▶ WRITTEN TASK
Please write the listing below out again exactly, leaving every picture behind.

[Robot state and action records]
━━━━

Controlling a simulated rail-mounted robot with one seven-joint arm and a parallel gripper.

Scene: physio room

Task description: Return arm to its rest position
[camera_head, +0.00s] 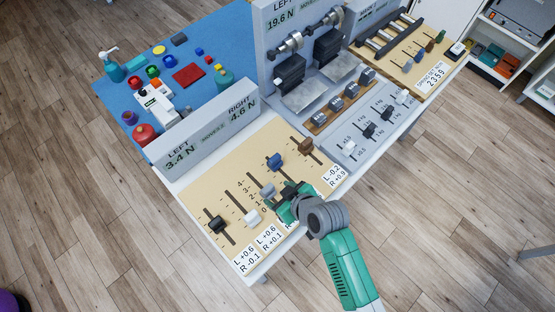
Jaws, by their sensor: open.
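My gripper (288,195) is over the front part of the tan slider board (205,190), at the end of my green and grey arm. Its fingertips are small and partly hidden by the wrist, beside a grey slider knob (267,190). I cannot tell whether it touches that knob. A black knob (217,225) and a white knob (252,217) sit to its left. A blue knob (274,161) and a brown knob (305,145) sit behind it. The arm reaches in from the lower right.
A display panel (205,125) reading LEFT 3.4 N, RIGHT 4.6 N stands behind the board. A grey station (375,125) with sliders is to the right. A blue mat (220,45) with bottles and small objects lies behind. White shelves (490,45) stand at upper right. The floor in front is clear.

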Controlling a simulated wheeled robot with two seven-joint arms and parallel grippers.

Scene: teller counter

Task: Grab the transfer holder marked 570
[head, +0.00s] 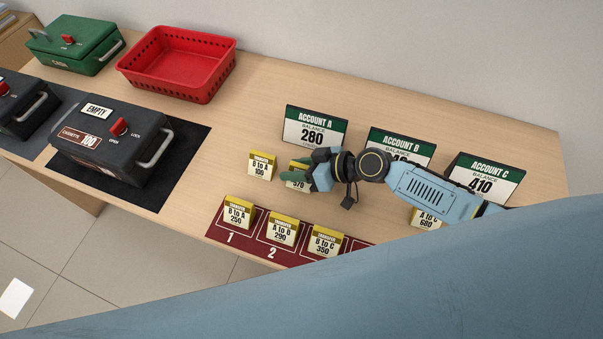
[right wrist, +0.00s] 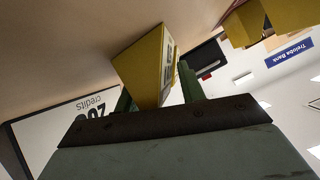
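The transfer holder marked 570 (head: 298,183) is a small cream card holder with a yellow top, standing on the counter in front of the Account A sign. My right gripper (head: 297,172) reaches over it from the right and partly hides it. In the right wrist view, a yellow holder (right wrist: 147,62) stands between the two green fingers of the right gripper (right wrist: 160,92). The fingers are spread, with a gap showing on the right finger's side; a firm hold is not visible. My left gripper is not in view.
The B to A 100 holder (head: 262,165) stands close on the left. Holders 250 (head: 238,212), 290 (head: 283,232) and 350 (head: 326,241) stand on the red numbered strip in front. The Account A sign (head: 315,128) is behind. A red basket (head: 178,65) and cassette boxes are left.

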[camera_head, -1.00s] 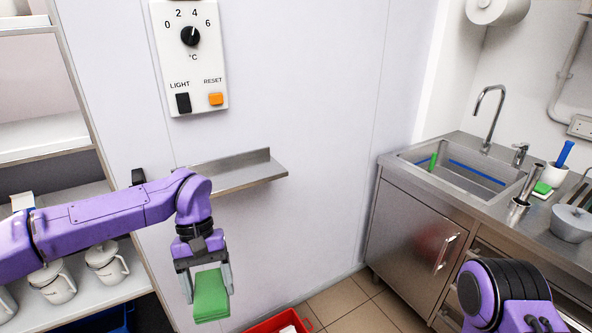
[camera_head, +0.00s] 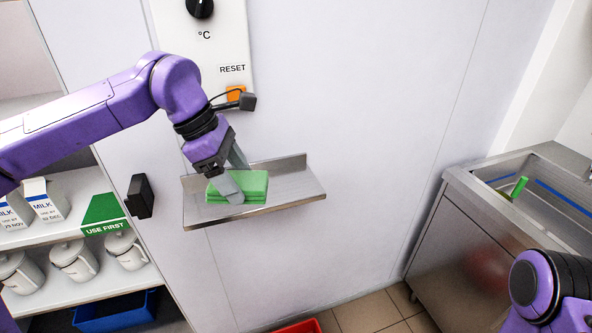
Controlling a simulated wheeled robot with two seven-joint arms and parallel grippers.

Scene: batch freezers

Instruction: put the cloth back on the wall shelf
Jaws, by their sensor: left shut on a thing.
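The green folded cloth (camera_head: 250,187) is at the metal wall shelf (camera_head: 292,188), over its left half. It looks to be resting on the shelf surface or just touching it. My left gripper (camera_head: 236,180) comes from above and is shut on the cloth at its left part, with its fingers partly hiding it. My right arm shows only as a purple and black joint at the lower right; its gripper is outside the picture.
A control panel (camera_head: 227,55) with an orange reset button is above the shelf. A black handle (camera_head: 140,196) sticks out to the left. Milk cartons (camera_head: 45,200) and lidded jugs (camera_head: 125,248) stand on shelves at left. A sink (camera_head: 540,195) is at right. The shelf's right half is clear.

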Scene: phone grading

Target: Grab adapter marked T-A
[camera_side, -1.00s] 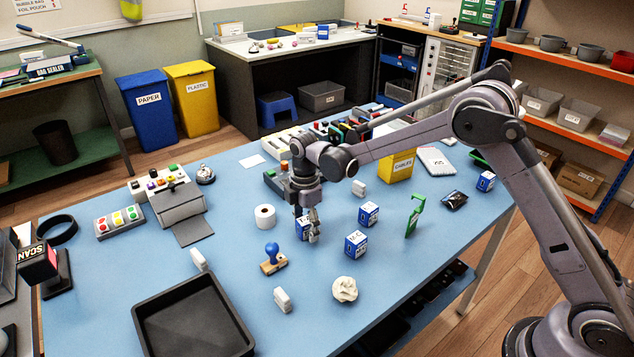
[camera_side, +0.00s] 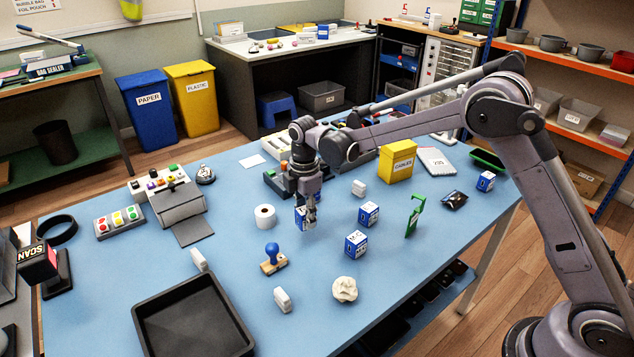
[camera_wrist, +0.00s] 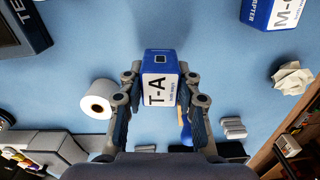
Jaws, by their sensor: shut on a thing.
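The adapter marked T-A is a small blue and white box (camera_wrist: 160,88), its label readable between the fingers in the wrist view. In the side view it (camera_side: 300,218) shows only in part behind the fingers. My gripper (camera_side: 311,224) is shut on it, one finger on each side, and seems to hold it a little above the blue table.
Similar blue and white boxes stand to the right (camera_side: 369,213), in front (camera_side: 356,244) and far right (camera_side: 486,181). A paper roll (camera_side: 265,216), a blue-handled stamp (camera_side: 273,260), a crumpled paper (camera_side: 344,289) and a green frame (camera_side: 414,216) are nearby. A black tray (camera_side: 247,346) lies front left.

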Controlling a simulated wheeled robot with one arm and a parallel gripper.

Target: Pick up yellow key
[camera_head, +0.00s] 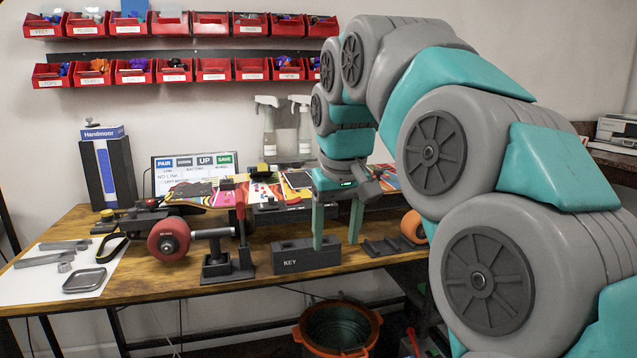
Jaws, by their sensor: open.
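A dark grey block labelled "KEY" (306,257) sits at the front edge of the wooden bench. I cannot make out a yellow key on it. My gripper (336,243) points down with its two green fingers apart. The left finger overlaps the block's right part in the picture, and the right finger is to the right of it. I see nothing held between the fingers; whether they touch the block is unclear. A small yellow item (263,167) shows farther back, too small to identify.
A skateboard with a red wheel (168,239) lies left of the block, beside a clamp stand (215,268) with a red handle. A dark rack (388,245) and an orange ring (412,226) sit to the right. An orange bucket (340,350) stands below the bench.

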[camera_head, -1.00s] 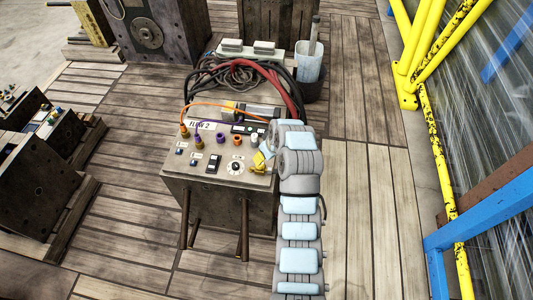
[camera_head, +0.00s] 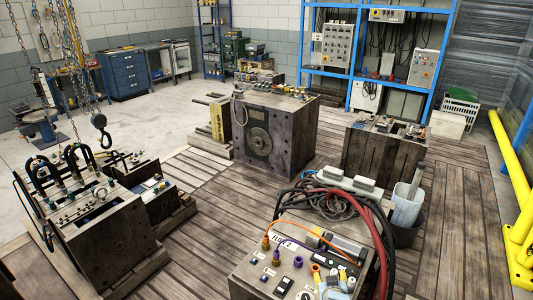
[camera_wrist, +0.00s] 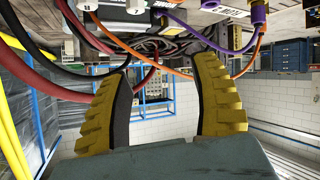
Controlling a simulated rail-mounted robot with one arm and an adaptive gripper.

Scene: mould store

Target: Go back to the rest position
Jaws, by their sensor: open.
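My gripper (camera_wrist: 162,100) is open in the wrist view. Its two yellow ribbed fingers stand apart with nothing between them. In the head view only a small part of my gripper and wrist (camera_head: 335,284) shows at the bottom edge, in front of the grey control box (camera_head: 252,284) with a "FLOW 2" label. Orange and purple plugs on this box also show at the top of the wrist view, which appears upside down. The fingers look apart from the plugs and cables.
Dark mould blocks (camera_head: 272,135) stand on the wooden floor. A hook (camera_head: 101,137) hangs at left. A yellow rail (camera_head: 520,230) lies at right. Bare planks (camera_head: 205,235) lie between.

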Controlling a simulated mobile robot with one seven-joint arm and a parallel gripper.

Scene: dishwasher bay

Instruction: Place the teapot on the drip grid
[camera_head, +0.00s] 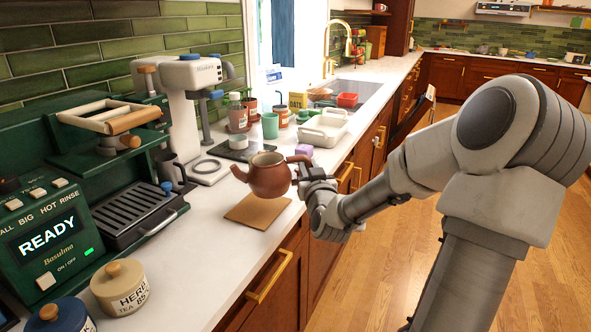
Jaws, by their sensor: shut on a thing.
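The brown teapot (268,176) is in the middle of the head view, with its spout to the left and its handle to the right. My gripper (305,172) is shut on the teapot at its handle side and holds it upright above the counter. The fingertips are small and partly hidden by the handle. The drip grid (130,208) is the dark slatted tray at the front of the green coffee machine (45,235), to the left of the teapot. The grid's slats look bare.
A brown square mat (257,212) lies on the white counter below the teapot. A beige HERB tea jar (120,288) stands in front of the grid. Cups and a white tray (322,130) are behind.

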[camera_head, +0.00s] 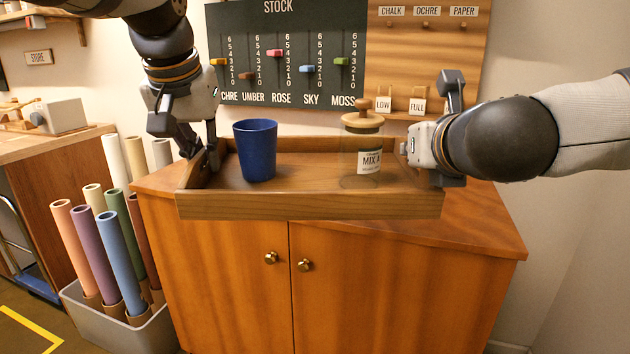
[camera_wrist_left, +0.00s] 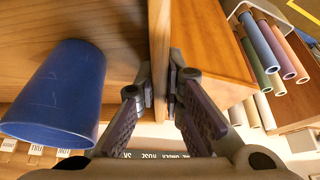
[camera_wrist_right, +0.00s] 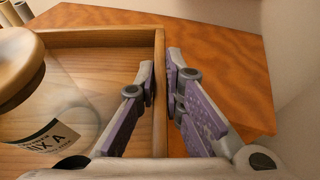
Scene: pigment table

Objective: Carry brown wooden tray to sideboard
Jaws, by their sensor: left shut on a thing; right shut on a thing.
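The brown wooden tray (camera_head: 310,206) is in the middle of the head view, over the top of the sideboard (camera_head: 480,232). I cannot tell whether it touches the top. My left gripper (camera_head: 207,160) is shut on the tray's left wall, which also shows in the left wrist view (camera_wrist_left: 160,40). My right gripper (camera_head: 412,150) is shut on the right wall, seen between the fingers in the right wrist view (camera_wrist_right: 160,85). A dark blue cup (camera_head: 256,150) stands upright in the tray at left. A clear jar labelled MIX A (camera_head: 368,162) with a wooden lid stands at right.
A grey bin (camera_head: 125,328) of coloured paper rolls stands left of the sideboard. A stock board (camera_head: 290,50) and a wooden tag board (camera_head: 425,50) are on the wall behind. A wooden bench (camera_head: 40,147) is at far left. The sideboard's right front top is bare.

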━━━━

▶ PROBLEM SOLUTION
Controlling a simulated rail-mounted robot with one seven-joint arm and a parallel gripper.

Scene: physio room

Task description: Return arm to its rest position
[camera_head, +0.00s] 
Jaws, by their sensor: open.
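My gripper (288,195) is over the front part of the tan slider board (205,190), at the end of my green and grey arm. Its fingertips are small and partly hidden by the wrist, beside a grey slider knob (267,190). I cannot tell whether it touches that knob. A black knob (217,225) and a white knob (252,217) sit to its left. A blue knob (274,161) and a brown knob (305,145) sit behind it. The arm reaches in from the lower right.
A display panel (205,125) reading LEFT 3.4 N, RIGHT 4.6 N stands behind the board. A grey station (375,125) with sliders is to the right. A blue mat (220,45) with bottles and small objects lies behind. White shelves (490,45) stand at upper right. The floor in front is clear.

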Controlling a simulated wheeled robot with two seven-joint arms and parallel grippers.

Scene: teller counter

Task: Grab the transfer holder marked 570
[head, +0.00s] 
[right wrist, +0.00s] 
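The transfer holder marked 570 (head: 298,183) is a small cream card holder with a yellow top, standing on the counter in front of the Account A sign. My right gripper (head: 297,172) reaches over it from the right and partly hides it. In the right wrist view, a yellow holder (right wrist: 147,62) stands between the two green fingers of the right gripper (right wrist: 160,92). The fingers are spread, with a gap showing on the right finger's side; a firm hold is not visible. My left gripper is not in view.
The B to A 100 holder (head: 262,165) stands close on the left. Holders 250 (head: 238,212), 290 (head: 283,232) and 350 (head: 326,241) stand on the red numbered strip in front. The Account A sign (head: 315,128) is behind. A red basket (head: 178,65) and cassette boxes are left.

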[camera_head, -1.00s] 
[camera_head, +0.00s] 
Controlling a simulated wheeled robot with two seven-joint arms and parallel grippers.

Scene: batch freezers

Instruction: put the cloth back on the wall shelf
Jaws, by their sensor: left shut on a thing.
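The green folded cloth (camera_head: 250,187) is at the metal wall shelf (camera_head: 292,188), over its left half. It looks to be resting on the shelf surface or just touching it. My left gripper (camera_head: 236,180) comes from above and is shut on the cloth at its left part, with its fingers partly hiding it. My right arm shows only as a purple and black joint at the lower right; its gripper is outside the picture.
A control panel (camera_head: 227,55) with an orange reset button is above the shelf. A black handle (camera_head: 140,196) sticks out to the left. Milk cartons (camera_head: 45,200) and lidded jugs (camera_head: 125,248) stand on shelves at left. A sink (camera_head: 540,195) is at right. The shelf's right half is clear.

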Scene: phone grading

Target: Grab adapter marked T-A
[camera_side, -1.00s] 
[camera_side, +0.00s] 
[camera_wrist, +0.00s] 
Jaws, by their sensor: shut on a thing.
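The adapter marked T-A is a small blue and white box (camera_wrist: 160,88), its label readable between the fingers in the wrist view. In the side view it (camera_side: 300,218) shows only in part behind the fingers. My gripper (camera_side: 311,224) is shut on it, one finger on each side, and seems to hold it a little above the blue table.
Similar blue and white boxes stand to the right (camera_side: 369,213), in front (camera_side: 356,244) and far right (camera_side: 486,181). A paper roll (camera_side: 265,216), a blue-handled stamp (camera_side: 273,260), a crumpled paper (camera_side: 344,289) and a green frame (camera_side: 414,216) are nearby. A black tray (camera_side: 247,346) lies front left.

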Controlling a simulated wheeled robot with one arm and a parallel gripper.

Target: Pick up yellow key
[camera_head, +0.00s] 
Jaws, by their sensor: open.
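A dark grey block labelled "KEY" (306,257) sits at the front edge of the wooden bench. I cannot make out a yellow key on it. My gripper (336,243) points down with its two green fingers apart. The left finger overlaps the block's right part in the picture, and the right finger is to the right of it. I see nothing held between the fingers; whether they touch the block is unclear. A small yellow item (263,167) shows farther back, too small to identify.
A skateboard with a red wheel (168,239) lies left of the block, beside a clamp stand (215,268) with a red handle. A dark rack (388,245) and an orange ring (412,226) sit to the right. An orange bucket (340,350) stands below the bench.

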[camera_head, -1.00s] 
[camera_head, +0.00s] 
[camera_wrist, +0.00s] 
Controlling a simulated rail-mounted robot with one arm and an adaptive gripper.

Scene: mould store

Target: Go back to the rest position
Jaws, by their sensor: open.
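My gripper (camera_wrist: 162,100) is open in the wrist view. Its two yellow ribbed fingers stand apart with nothing between them. In the head view only a small part of my gripper and wrist (camera_head: 335,284) shows at the bottom edge, in front of the grey control box (camera_head: 252,284) with a "FLOW 2" label. Orange and purple plugs on this box also show at the top of the wrist view, which appears upside down. The fingers look apart from the plugs and cables.
Dark mould blocks (camera_head: 272,135) stand on the wooden floor. A hook (camera_head: 101,137) hangs at left. A yellow rail (camera_head: 520,230) lies at right. Bare planks (camera_head: 205,235) lie between.

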Controlling a simulated mobile robot with one seven-joint arm and a parallel gripper.

Scene: dishwasher bay

Instruction: Place the teapot on the drip grid
[camera_head, +0.00s] 
Jaws, by their sensor: shut on a thing.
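The brown teapot (268,176) is in the middle of the head view, with its spout to the left and its handle to the right. My gripper (305,172) is shut on the teapot at its handle side and holds it upright above the counter. The fingertips are small and partly hidden by the handle. The drip grid (130,208) is the dark slatted tray at the front of the green coffee machine (45,235), to the left of the teapot. The grid's slats look bare.
A brown square mat (257,212) lies on the white counter below the teapot. A beige HERB tea jar (120,288) stands in front of the grid. Cups and a white tray (322,130) are behind.

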[camera_head, +0.00s] 
[camera_wrist_left, +0.00s] 
[camera_wrist_right, +0.00s] 
Scene: pigment table

Objective: Carry brown wooden tray to sideboard
Jaws, by their sensor: left shut on a thing; right shut on a thing.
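The brown wooden tray (camera_head: 310,206) is in the middle of the head view, over the top of the sideboard (camera_head: 480,232). I cannot tell whether it touches the top. My left gripper (camera_head: 207,160) is shut on the tray's left wall, which also shows in the left wrist view (camera_wrist_left: 160,40). My right gripper (camera_head: 412,150) is shut on the right wall, seen between the fingers in the right wrist view (camera_wrist_right: 160,85). A dark blue cup (camera_head: 256,150) stands upright in the tray at left. A clear jar labelled MIX A (camera_head: 368,162) with a wooden lid stands at right.
A grey bin (camera_head: 125,328) of coloured paper rolls stands left of the sideboard. A stock board (camera_head: 290,50) and a wooden tag board (camera_head: 425,50) are on the wall behind. A wooden bench (camera_head: 40,147) is at far left. The sideboard's right front top is bare.

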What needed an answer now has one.